Blog Comment – Whither Dynafit? Tech Letter of the Month

Post by blogger | October 7, 2006      

This just came in through the mail slot:

Hi Lou:
I’m a telemarker looking to put together my first AT setup and was hoping to get your opinion on which Dynafit binding makes the most sense for me. Boots will be Megaride, skis will be my G3 Reverends remounted from tele to Dynafit. I’m 5’8″ and weigh 180 lbs. Like to ski fast but don’t huck my junk much anymore. I’m not too worried about a few ounces as I carry plenty of extra weight around even when naked! I ski in the Tahoe/Mt Rose/ Donner Summit areas and don’t do many really long/epic tours.

1) Do you recommend brakes in the backcountry and will Dynafit brakes work w/ the 93mm waist of my skis? I think the brakes would make getting in and out easier and I might use this rig in resort on powder days but I’d rather use straps than deal w/ brakes if they’re problematic.

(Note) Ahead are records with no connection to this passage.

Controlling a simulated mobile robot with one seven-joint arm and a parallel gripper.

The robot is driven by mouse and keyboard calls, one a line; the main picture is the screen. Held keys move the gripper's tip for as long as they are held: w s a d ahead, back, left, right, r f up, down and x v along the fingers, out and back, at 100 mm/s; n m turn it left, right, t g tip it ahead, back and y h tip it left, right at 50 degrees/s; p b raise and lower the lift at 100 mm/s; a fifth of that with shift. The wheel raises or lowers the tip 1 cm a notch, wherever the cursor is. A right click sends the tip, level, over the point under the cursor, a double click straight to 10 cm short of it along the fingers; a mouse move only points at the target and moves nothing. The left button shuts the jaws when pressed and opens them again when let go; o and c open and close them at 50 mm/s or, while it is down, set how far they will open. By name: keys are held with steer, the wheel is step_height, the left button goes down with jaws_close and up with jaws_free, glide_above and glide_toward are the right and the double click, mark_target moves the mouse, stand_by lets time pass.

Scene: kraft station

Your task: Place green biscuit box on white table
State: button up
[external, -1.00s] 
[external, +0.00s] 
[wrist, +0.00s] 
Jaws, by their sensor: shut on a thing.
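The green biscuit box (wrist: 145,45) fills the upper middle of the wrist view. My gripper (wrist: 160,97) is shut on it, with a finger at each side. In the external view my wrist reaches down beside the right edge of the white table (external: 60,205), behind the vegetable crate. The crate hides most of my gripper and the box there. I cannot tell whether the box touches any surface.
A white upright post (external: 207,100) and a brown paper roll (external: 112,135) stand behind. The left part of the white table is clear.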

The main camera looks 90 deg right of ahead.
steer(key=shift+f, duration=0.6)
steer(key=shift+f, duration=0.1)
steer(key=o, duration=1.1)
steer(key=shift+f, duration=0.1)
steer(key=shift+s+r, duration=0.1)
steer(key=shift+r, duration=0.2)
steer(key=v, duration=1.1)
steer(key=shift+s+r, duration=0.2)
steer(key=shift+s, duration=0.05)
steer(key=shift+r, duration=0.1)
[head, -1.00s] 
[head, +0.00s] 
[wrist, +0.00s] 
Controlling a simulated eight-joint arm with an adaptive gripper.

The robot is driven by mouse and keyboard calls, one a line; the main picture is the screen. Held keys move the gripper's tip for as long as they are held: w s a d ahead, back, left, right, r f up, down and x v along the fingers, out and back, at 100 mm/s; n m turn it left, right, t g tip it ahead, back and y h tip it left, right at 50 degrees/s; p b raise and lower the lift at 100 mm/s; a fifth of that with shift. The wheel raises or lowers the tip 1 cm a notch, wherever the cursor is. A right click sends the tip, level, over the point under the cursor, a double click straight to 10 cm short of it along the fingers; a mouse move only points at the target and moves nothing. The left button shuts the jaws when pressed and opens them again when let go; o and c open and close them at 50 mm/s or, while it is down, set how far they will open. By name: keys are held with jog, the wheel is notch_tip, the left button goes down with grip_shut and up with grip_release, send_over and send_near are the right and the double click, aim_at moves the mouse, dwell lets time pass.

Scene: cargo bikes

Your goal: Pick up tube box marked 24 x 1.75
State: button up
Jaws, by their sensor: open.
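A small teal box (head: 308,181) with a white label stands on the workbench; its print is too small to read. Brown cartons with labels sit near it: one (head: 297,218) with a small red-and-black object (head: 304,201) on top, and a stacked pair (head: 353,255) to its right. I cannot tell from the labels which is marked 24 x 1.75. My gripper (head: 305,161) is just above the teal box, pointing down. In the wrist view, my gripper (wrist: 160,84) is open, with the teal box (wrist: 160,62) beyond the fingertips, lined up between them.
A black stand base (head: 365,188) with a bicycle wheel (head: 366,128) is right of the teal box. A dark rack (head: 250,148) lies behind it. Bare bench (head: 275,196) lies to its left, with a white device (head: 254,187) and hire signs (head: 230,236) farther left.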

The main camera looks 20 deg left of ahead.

2) I’ve pretty much settled on the Comforts but I see there are some new versions (ie. Vertical, ST) but haven’t found much info on these. Are these new versions even available? Any opinion on these ?

Thanks in advance,
Reno, NV

Good questions L — if you can figure out the complexities of telemark gear, you shouldn’t have any problem getting set with AT since you’ve got fewer choices in bindings and don’t have to worry about things like active vs passive and such, or right and left. But AT does have its issues (arguably at the same level as tele) and you hit on some of the important ones.

If you’re not doing long slogs but rather climbing for turns, use ski brakes. They’re more convenient and add a modicum of safety. The wider Comfort brake is factory specified to go to 92 mm, and we’ve always been able to slightly bend them to go wider so you shouldn’t have a problem. Vertical ST also goes to 92 (and looks like it’s basically the new and possibly improved Comfort, with a different name), while the Vertical FT has a different style of wide brake that goes to 100 mm.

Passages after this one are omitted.